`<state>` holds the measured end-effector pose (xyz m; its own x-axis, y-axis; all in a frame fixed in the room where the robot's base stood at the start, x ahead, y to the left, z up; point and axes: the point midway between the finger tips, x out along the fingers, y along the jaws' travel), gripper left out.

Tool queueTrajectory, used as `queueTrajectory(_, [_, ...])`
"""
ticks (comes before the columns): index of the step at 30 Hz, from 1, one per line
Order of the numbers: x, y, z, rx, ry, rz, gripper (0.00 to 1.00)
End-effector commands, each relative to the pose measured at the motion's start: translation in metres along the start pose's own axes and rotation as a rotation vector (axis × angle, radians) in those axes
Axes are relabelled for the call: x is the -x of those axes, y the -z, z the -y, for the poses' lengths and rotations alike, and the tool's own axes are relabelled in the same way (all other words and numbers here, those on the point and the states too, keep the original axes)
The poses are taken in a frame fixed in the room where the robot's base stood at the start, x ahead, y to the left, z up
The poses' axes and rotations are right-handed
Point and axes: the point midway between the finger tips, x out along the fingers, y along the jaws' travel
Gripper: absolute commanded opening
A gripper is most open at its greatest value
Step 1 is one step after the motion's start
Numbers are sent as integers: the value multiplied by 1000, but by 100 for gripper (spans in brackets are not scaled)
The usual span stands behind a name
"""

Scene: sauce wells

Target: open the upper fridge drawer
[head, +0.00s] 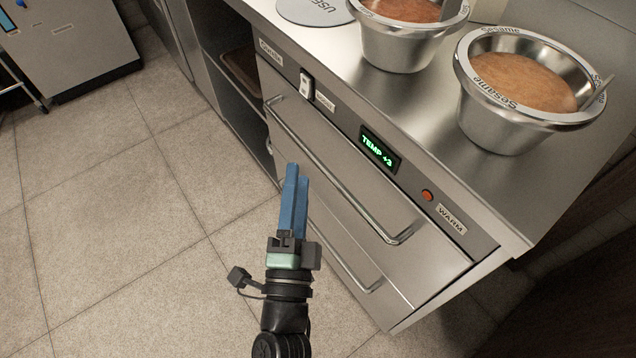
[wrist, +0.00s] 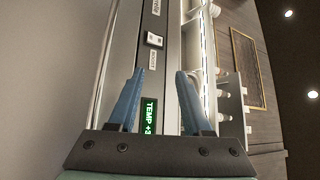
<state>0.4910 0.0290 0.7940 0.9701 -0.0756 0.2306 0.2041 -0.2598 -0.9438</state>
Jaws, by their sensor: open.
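The upper fridge drawer (head: 440,258) is a stainless steel front below the control panel, and it looks shut. Its long bar handle (head: 397,239) runs along the front. The green temperature display (wrist: 149,114) and a white switch (wrist: 153,40) show beyond the fingers.
A lower drawer with its own handle (head: 371,287) sits beneath and looks shut. Two steel sauce pots, one nearer (head: 510,115) and one farther (head: 395,45), stand on the counter (head: 420,95). An open shelf bay (head: 235,75) lies left of the drawers. The tiled floor (head: 110,210) is clear.

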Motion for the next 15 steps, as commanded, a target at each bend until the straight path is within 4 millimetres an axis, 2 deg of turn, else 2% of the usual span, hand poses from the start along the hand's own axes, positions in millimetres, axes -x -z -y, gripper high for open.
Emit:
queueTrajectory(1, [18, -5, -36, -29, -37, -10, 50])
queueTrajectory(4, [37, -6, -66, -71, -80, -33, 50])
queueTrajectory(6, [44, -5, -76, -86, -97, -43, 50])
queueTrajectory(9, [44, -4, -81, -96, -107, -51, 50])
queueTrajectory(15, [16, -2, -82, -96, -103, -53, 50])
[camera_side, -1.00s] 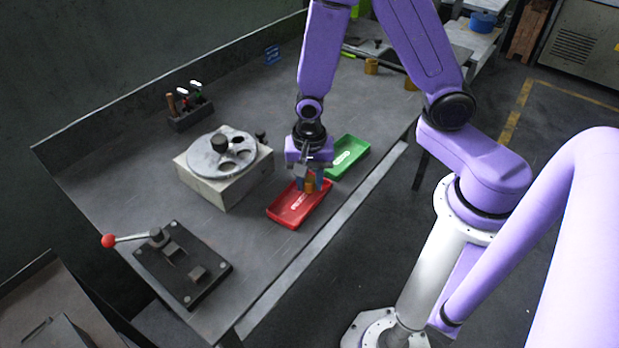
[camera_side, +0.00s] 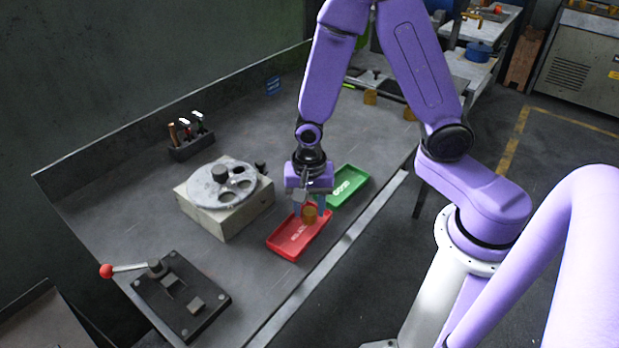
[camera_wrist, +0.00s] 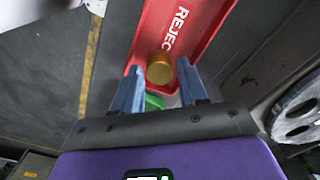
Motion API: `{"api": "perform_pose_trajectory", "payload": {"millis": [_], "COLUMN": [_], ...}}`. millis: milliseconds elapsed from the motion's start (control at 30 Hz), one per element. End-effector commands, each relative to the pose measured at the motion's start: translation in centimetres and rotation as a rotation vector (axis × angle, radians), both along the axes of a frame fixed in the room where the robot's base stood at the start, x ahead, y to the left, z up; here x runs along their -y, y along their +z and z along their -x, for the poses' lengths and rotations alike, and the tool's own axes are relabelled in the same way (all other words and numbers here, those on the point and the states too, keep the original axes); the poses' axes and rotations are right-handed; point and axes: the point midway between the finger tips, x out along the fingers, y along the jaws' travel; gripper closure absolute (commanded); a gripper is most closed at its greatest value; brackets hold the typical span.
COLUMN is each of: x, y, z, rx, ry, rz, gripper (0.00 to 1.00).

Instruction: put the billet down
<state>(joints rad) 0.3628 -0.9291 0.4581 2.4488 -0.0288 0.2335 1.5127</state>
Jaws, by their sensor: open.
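The billet (camera_side: 309,215) is a short brass-coloured cylinder at the far end of the red tray (camera_side: 285,245), which is marked REJECT. In the wrist view the billet (camera_wrist: 160,68) shows its round top against the red tray floor (camera_wrist: 160,22). My gripper (camera_side: 310,207) is directly over that end of the tray, pointing down. Its two blue fingers (camera_wrist: 162,90) are open on either side of the billet, with visible gaps. Whether the billet's base rests flat on the tray floor is hard to tell.
A green tray (camera_side: 347,186) lies just beyond the red one. A grey block with a holed disc (camera_side: 222,182) stands to the left. A black plate with a red-knobbed lever (camera_side: 107,271) is at the front left. A small tool rack (camera_side: 190,147) stands behind.

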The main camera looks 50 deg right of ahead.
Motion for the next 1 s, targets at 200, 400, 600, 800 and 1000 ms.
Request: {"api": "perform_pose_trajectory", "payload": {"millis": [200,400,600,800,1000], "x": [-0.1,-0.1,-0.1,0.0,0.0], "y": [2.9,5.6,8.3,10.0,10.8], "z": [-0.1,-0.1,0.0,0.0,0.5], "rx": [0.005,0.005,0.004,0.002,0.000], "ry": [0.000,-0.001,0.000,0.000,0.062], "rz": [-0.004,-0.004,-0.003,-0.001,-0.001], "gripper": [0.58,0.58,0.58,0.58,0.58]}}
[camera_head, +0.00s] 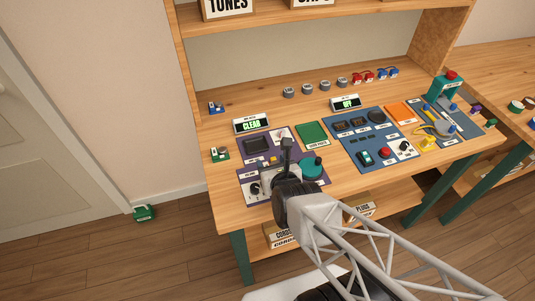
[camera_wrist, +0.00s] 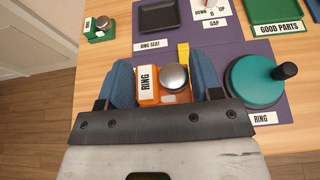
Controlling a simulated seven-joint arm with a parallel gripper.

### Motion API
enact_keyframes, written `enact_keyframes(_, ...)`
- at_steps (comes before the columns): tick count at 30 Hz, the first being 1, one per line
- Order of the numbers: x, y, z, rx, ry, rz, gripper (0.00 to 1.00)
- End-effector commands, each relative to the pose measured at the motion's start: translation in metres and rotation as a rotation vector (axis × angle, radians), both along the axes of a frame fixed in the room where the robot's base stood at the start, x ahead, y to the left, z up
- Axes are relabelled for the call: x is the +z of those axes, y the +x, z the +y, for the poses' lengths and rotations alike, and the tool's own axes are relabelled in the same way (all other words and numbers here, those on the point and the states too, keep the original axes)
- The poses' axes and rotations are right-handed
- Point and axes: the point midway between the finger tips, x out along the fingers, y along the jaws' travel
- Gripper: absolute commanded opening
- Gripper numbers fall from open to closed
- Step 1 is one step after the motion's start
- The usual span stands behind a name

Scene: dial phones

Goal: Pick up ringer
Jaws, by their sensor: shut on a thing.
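The ringer (camera_wrist: 173,78) is an orange block with a white RING label and a silver dome bell. It sits between the two blue fingers of my gripper (camera_wrist: 165,86), which is shut on it. A yellow tab shows at its far end. In the head view my gripper (camera_head: 285,160) is over the purple mat; the ringer is mostly hidden there. The black square ring seat (camera_wrist: 158,16) lies ahead on the mat, empty. A second, green-based part with a silver dome and a RING label (camera_wrist: 98,28) stands on the wood to the left.
A teal disc with a black knob (camera_wrist: 257,80) is close at right of my gripper. Bare wood is free at left.

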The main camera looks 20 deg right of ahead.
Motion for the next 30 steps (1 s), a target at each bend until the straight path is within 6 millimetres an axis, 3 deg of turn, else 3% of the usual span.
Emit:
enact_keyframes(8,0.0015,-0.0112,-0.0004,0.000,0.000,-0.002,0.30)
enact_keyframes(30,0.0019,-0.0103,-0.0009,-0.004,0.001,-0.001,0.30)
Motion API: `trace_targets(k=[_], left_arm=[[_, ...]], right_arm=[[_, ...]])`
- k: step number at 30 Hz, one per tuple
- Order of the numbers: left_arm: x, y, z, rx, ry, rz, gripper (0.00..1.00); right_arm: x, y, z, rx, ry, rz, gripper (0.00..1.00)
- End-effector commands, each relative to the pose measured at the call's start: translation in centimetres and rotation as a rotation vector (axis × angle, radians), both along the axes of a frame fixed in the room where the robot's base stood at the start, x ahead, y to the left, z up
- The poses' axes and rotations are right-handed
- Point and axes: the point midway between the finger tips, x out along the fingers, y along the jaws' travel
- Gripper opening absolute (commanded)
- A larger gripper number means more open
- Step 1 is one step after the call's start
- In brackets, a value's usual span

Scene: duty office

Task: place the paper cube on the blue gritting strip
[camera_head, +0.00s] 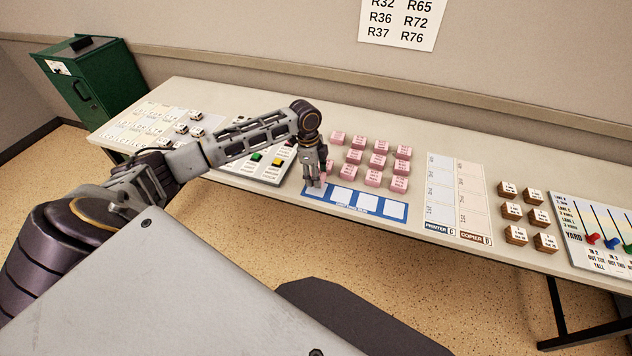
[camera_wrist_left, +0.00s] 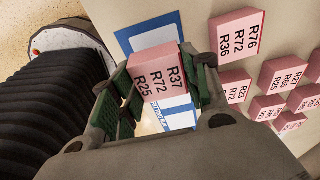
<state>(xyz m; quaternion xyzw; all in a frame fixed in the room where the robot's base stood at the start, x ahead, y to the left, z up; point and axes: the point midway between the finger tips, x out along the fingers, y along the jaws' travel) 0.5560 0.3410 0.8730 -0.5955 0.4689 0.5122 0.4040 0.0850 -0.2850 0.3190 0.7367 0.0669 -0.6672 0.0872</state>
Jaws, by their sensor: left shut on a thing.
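My left gripper (camera_head: 315,180) is shut on a pink paper cube (camera_wrist_left: 158,72) printed R37, R72 and R25. The green finger pads sit on either side of it in the left wrist view. The blue strip (camera_head: 333,202) has a row of white squares and lies along the front of the table. The held cube is over its left-end square; its blue border (camera_wrist_left: 150,26) shows around the cube in the left wrist view. I cannot tell whether the cube touches the strip. In the head view the fingers largely hide the cube. My right gripper is not in view.
Several other pink cubes (camera_head: 379,160) stand in rows just behind the strip. A panel with coloured buttons (camera_head: 256,157) is to the left.

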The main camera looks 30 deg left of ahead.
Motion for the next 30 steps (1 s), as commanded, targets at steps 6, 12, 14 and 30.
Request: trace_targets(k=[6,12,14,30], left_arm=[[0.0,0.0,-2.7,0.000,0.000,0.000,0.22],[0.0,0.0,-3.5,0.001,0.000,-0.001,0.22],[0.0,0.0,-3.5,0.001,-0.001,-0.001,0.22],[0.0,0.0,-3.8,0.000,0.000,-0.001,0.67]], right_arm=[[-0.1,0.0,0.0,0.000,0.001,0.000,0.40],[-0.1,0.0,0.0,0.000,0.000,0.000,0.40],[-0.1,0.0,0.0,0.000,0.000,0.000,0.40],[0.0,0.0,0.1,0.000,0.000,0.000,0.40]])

▶ The task: All lines from the beginning of the material above through the one with "ticks (comes before" need to be returned exactly; please return those and only those.

▶ Task solution:
`<state>` holds the measured end-effector pose (xyz m; its own x-axis, y-axis; all in a frame fixed in the room where the robot's base stood at the start, x ahead, y to the left, z up; point and axes: the point midway between the finger tips, x out along the fingers, y along the jaws' travel), gripper left out.

Tool queueTrajectory, used as `queueTrajectory(_, [_, ...])`
"""
ticks (comes before the columns): index of the step at 30 Hz, from 1, one per line

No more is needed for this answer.